Task prompt:
Reproduce each line of the material precisely.

● ● ● ●

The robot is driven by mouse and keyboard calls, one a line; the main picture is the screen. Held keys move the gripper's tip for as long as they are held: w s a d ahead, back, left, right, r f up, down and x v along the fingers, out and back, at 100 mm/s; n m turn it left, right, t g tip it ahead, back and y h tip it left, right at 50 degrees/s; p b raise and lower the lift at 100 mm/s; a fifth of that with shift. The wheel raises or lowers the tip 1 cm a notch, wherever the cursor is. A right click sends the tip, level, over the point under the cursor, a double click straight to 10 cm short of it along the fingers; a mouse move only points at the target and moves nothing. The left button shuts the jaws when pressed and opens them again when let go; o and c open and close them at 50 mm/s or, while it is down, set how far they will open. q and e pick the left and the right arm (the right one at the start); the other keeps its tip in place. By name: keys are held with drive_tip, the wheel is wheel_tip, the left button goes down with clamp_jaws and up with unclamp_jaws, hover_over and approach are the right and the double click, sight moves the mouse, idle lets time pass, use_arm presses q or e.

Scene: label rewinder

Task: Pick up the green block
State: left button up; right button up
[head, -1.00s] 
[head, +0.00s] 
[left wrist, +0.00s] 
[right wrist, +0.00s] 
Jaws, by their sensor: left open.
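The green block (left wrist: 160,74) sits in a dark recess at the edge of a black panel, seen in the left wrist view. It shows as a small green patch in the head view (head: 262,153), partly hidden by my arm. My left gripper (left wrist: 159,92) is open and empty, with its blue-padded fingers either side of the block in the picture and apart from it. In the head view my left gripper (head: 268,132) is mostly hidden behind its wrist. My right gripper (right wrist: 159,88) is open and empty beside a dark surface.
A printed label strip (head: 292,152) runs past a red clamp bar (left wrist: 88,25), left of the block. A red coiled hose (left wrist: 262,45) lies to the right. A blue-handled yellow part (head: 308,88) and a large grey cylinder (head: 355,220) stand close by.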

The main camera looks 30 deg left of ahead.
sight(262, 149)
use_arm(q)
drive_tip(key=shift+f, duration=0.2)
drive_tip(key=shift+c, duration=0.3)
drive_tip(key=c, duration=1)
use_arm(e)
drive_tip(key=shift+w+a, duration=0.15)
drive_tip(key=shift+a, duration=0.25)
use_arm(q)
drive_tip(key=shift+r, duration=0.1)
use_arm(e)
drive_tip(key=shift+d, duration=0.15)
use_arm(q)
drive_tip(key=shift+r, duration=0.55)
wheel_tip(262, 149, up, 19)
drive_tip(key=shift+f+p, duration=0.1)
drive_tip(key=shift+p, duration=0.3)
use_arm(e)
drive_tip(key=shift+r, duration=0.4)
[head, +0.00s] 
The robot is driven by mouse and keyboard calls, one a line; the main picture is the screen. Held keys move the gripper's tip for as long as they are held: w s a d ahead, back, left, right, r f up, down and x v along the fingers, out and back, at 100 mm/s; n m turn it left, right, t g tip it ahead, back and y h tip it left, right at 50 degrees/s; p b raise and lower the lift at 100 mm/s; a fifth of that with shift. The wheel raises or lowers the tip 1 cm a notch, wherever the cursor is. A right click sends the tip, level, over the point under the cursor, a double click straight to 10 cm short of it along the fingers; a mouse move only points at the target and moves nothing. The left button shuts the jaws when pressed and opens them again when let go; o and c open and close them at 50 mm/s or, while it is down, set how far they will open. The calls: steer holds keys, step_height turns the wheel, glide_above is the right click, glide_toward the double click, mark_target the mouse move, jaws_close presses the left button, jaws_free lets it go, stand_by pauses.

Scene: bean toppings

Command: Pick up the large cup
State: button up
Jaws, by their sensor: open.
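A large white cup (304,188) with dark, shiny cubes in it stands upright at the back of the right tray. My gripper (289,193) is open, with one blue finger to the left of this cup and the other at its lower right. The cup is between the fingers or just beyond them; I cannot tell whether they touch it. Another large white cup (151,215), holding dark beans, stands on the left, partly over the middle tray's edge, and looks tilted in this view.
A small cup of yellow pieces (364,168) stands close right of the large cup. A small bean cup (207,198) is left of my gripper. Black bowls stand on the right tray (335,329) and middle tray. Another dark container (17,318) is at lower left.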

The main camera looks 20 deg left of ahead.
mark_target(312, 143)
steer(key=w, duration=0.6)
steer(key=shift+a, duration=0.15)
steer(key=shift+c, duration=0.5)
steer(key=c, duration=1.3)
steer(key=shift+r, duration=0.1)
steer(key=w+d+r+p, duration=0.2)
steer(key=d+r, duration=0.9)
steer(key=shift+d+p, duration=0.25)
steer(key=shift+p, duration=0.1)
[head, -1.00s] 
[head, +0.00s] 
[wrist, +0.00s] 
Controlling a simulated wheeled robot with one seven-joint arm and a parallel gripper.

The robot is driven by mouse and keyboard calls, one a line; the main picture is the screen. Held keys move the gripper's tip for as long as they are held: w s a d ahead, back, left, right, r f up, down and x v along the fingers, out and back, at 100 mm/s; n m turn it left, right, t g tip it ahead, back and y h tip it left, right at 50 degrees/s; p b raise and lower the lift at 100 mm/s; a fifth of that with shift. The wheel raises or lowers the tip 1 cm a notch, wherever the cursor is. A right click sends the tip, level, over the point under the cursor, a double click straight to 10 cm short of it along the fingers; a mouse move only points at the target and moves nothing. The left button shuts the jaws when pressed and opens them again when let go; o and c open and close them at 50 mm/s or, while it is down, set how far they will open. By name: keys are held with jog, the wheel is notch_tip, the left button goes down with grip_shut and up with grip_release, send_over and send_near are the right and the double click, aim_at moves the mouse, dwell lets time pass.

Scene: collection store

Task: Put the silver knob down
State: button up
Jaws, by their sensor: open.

● ● ● ●

Finished task:
The robot is driven by mouse and keyboard calls, one a line; the main picture is the screen. Held keys move the gripper's tip for as long as they are held: w s a d ahead, back, left, right, r f up, down and x v along the fingers, out and back, at 100 mm/s; n m turn it left, right, t g tip it ahead, back and y h tip it left, right at 50 degrees/s; p b raise and lower the lift at 100 mm/s; a fifth of that with shift. The wheel raises or lowers the tip 1 cm a notch, wherever the cursor is. A right click sends the tip, level, over the point under the cursor, a double click straight to 10 cm short of it along the fingers; a mouse move only points at the target and moves nothing. The left button shuts the jaws when pressed and opens them again when let go; o and c open and close them at 50 mm/s or, while it is down, set how far they will open. q and e pick the left and the right arm (the right one at the start); the other keeps its tip in place. By name: keys are held with drive_tip, the wheel is wheel_tip, the left button goes down with clamp_jaws and up with unclamp_jaws, hover_over and approach are the right and the double click, sight moves the mouse, idle lets time pass, use_arm presses q or e.

Scene: label rewinder

Task: Pick up the green block
State: left button up; right button up
[head, -1.00s] 
[head, +0.00s] 
[left wrist, +0.00s] 
[right wrist, +0.00s] 
Jaws, by their sensor: left open.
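The green block (left wrist: 160,74) sits in a dark recess at the edge of a black panel, seen in the left wrist view. It shows as a small green patch in the head view (head: 262,153), partly hidden by my arm. My left gripper (left wrist: 159,92) is open and empty, with its blue-padded fingers either side of the block in the picture and apart from it. In the head view my left gripper (head: 268,132) is mostly hidden behind its wrist. My right gripper (right wrist: 159,88) is open and empty beside a dark surface.
A printed label strip (head: 292,152) runs past a red clamp bar (left wrist: 88,25), left of the block. A red coiled hose (left wrist: 262,45) lies to the right. A blue-handled yellow part (head: 308,88) and a large grey cylinder (head: 355,220) stand close by.

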The main camera looks 30 deg left of ahead.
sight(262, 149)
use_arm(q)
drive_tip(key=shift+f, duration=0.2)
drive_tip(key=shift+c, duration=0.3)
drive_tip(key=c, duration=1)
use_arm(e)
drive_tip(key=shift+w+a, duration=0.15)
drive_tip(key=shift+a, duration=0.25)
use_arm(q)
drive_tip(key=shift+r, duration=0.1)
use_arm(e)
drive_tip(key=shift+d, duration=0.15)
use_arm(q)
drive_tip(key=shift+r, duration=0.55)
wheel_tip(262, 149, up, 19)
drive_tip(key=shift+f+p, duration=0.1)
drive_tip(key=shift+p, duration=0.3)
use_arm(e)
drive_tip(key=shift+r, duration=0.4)
[head, +0.00s] 
The robot is driven by mouse and keyboard calls, one a line; the main picture is the screen. Held keys move the gripper's tip for as long as they are held: w s a d ahead, back, left, right, r f up, down and x v along the fingers, out and back, at 100 mm/s; n m turn it left, right, t g tip it ahead, back and y h tip it left, right at 50 degrees/s; p b raise and lower the lift at 100 mm/s; a fifth of that with shift. The wheel raises or lowers the tip 1 cm a notch, wherever the cursor is. A right click sends the tip, level, over the point under the cursor, a double click straight to 10 cm short of it along the fingers; a mouse move only points at the target and moves nothing. The left button shuts the jaws when pressed and opens them again when let go; o and c open and close them at 50 mm/s or, while it is down, set how far they will open. The calls: steer holds keys, step_height turns the wheel, glide_above is the right click, glide_toward the double click, mark_target the mouse move, jaws_close presses the left button, jaws_free lets it go, stand_by pauses.

Scene: bean toppings

Command: Pick up the large cup
State: button up
Jaws, by their sensor: open.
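A large white cup (304,188) with dark, shiny cubes in it stands upright at the back of the right tray. My gripper (289,193) is open, with one blue finger to the left of this cup and the other at its lower right. The cup is between the fingers or just beyond them; I cannot tell whether they touch it. Another large white cup (151,215), holding dark beans, stands on the left, partly over the middle tray's edge, and looks tilted in this view.
A small cup of yellow pieces (364,168) stands close right of the large cup. A small bean cup (207,198) is left of my gripper. Black bowls stand on the right tray (335,329) and middle tray. Another dark container (17,318) is at lower left.

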The main camera looks 20 deg left of ahead.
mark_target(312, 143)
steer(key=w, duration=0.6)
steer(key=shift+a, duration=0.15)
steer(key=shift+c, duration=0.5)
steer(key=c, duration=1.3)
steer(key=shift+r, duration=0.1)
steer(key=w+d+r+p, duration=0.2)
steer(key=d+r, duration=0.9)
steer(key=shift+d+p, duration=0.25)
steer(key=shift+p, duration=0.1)
[head, -1.00s] 
[head, +0.00s] 
[wrist, +0.00s] 
Controlling a simulated wheeled robot with one seven-joint arm and a parallel gripper.

The robot is driven by mouse and keyboard calls, one a line; the main picture is the screen. Held keys move the gripper's tip for as long as they are held: w s a d ahead, back, left, right, r f up, down and x v along the fingers, out and back, at 100 mm/s; n m turn it left, right, t g tip it ahead, back and y h tip it left, right at 50 degrees/s; p b raise and lower the lift at 100 mm/s; a fifth of that with shift. The wheel raises or lowers the tip 1 cm a notch, wherever the cursor is. A right click sends the tip, level, over the point under the cursor, a double click straight to 10 cm short of it along the fingers; a mouse move only points at the target and moves nothing. The left button shuts the jaws when pressed and opens them again when let go; o and c open and close them at 50 mm/s or, while it is down, set how far they will open. By name: keys are held with jog, the wheel is notch_tip, the left button goes down with grip_shut and up with grip_release, send_over and send_near are the right and the double click, aim_at moves the mouse, dwell lets time pass.

Scene: collection store

Task: Put the silver knob down
State: button up
Jaws, by their sensor: open.

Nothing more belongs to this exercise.